→ **Given exercise**:
Select every line holding the word "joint" and copy it.

→ **Material supplied**:
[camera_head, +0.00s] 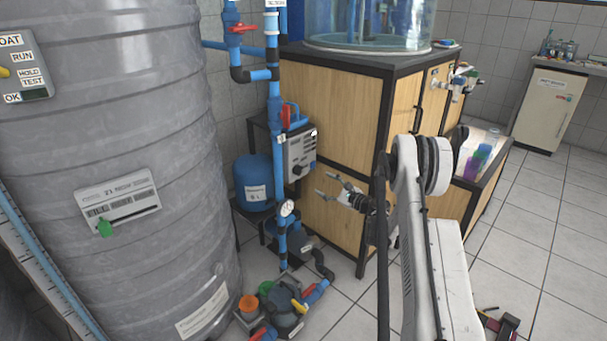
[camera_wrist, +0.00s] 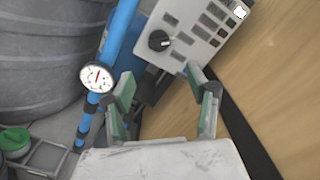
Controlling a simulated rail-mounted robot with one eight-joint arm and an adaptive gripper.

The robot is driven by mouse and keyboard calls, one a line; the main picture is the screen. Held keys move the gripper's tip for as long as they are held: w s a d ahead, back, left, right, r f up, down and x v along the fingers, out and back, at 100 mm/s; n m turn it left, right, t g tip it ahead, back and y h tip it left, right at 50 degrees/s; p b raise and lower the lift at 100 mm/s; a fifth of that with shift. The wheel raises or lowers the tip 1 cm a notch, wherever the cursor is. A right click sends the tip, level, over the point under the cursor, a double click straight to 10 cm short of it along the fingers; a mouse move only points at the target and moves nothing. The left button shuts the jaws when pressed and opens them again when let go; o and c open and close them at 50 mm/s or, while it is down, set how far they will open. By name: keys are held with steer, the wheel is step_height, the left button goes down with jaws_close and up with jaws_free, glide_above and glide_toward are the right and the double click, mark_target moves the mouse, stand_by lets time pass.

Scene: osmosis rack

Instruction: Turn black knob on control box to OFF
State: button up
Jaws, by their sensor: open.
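The control box (camera_head: 300,148) is a light grey box on the side of the wooden cabinet, behind the blue pipe. In the wrist view the control box (camera_wrist: 185,58) is tilted at the top, and its round black knob (camera_wrist: 159,40) with a white mark shows at its left part. The knob also shows small in the head view (camera_head: 298,170). My gripper (camera_head: 325,184) is to the right of and below the box. In the wrist view my gripper (camera_wrist: 160,85) has its fingers spread wide and empty, below the knob and apart from it.
A blue pipe with a round gauge (camera_wrist: 97,77) runs just left of the box. A blue tank (camera_head: 254,184) stands behind the pipe. Pumps and valves (camera_head: 288,302) lie on the floor below. The wooden cabinet (camera_head: 325,100) fills the right side of the wrist view.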

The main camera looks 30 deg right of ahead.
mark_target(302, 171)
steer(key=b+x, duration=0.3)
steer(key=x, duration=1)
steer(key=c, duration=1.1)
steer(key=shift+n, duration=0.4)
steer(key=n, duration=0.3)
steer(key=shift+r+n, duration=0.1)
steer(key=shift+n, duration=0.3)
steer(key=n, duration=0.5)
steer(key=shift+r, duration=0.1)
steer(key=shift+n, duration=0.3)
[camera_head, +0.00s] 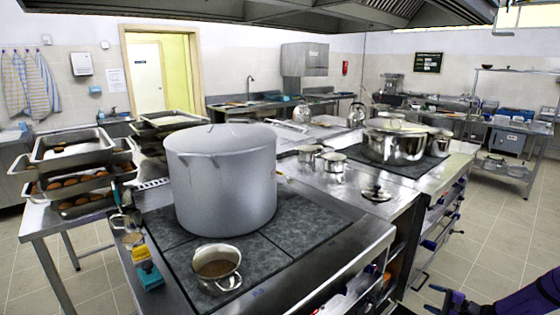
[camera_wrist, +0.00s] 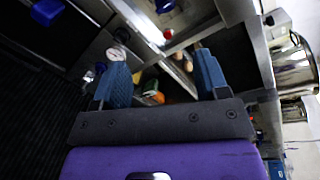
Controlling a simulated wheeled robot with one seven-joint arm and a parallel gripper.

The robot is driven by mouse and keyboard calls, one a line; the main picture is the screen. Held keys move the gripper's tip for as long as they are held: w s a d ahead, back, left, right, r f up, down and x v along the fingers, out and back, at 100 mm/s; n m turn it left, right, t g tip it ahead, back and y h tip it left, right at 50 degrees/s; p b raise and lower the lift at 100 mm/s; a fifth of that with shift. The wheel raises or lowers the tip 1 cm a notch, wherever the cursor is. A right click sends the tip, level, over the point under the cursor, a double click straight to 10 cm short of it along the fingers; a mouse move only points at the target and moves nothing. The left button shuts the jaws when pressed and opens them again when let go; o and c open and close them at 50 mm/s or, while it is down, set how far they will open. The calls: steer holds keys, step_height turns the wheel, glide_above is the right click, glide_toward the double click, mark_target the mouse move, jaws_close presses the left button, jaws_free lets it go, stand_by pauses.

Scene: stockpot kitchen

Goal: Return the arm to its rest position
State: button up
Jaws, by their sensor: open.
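My gripper (camera_wrist: 162,76) shows in the wrist view with its two blue fingers spread apart and nothing between them. Its purple body fills the bottom of that view. In the head view, part of my gripper (camera_head: 432,299) and purple arm shows at the bottom right corner, low over the floor and to the right of the stove island. It looks apart from the island's side. The rest of the arm is cut off by the picture's edge.
A large grey stockpot (camera_head: 222,178) and a small pot (camera_head: 217,268) stand on the near cooktop (camera_head: 308,222). The island's open shelves (camera_head: 440,222) hold items near my gripper. Tiled floor (camera_head: 490,235) to the right is clear. Stacked trays (camera_head: 72,143) stand at left.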

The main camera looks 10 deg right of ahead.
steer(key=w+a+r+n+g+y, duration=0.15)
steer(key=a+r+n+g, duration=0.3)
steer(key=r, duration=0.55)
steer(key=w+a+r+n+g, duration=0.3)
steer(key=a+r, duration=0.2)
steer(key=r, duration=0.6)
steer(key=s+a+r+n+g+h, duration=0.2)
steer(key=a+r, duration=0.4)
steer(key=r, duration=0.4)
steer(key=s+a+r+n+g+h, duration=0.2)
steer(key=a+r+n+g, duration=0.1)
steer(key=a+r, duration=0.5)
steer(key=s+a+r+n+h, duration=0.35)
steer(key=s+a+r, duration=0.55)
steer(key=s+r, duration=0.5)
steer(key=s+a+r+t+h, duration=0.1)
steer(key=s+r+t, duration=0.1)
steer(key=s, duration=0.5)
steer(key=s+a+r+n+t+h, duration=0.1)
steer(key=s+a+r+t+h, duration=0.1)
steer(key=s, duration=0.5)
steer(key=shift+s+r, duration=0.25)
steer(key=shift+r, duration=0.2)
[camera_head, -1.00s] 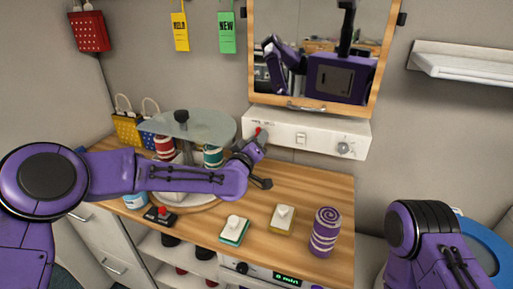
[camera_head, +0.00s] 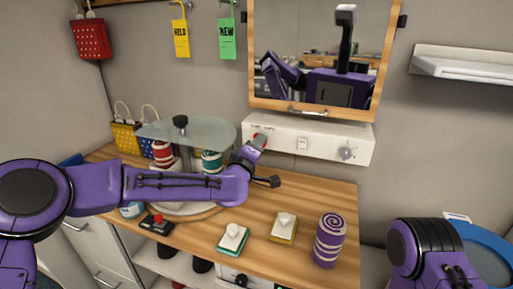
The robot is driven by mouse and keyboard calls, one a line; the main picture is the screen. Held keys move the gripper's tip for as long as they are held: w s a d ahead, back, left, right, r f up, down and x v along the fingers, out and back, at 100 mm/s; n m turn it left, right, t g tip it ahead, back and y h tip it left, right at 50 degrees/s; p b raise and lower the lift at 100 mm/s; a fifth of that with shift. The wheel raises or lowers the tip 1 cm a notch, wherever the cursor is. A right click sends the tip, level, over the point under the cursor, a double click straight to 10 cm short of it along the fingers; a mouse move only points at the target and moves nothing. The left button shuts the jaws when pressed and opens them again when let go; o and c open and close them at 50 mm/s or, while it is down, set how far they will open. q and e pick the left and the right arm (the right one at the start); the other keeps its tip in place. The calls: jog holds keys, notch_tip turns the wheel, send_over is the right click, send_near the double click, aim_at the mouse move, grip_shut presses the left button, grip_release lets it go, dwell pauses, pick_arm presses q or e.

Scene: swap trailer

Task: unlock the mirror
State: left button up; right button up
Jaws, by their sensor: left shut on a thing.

→ **Answer to this exercise**:
Controlling a simulated rail-mounted robot with one eight-joint arm and an adaptive gripper.
Controlling a simulated wheeled robot with one seven-joint arm and a parallel gripper.

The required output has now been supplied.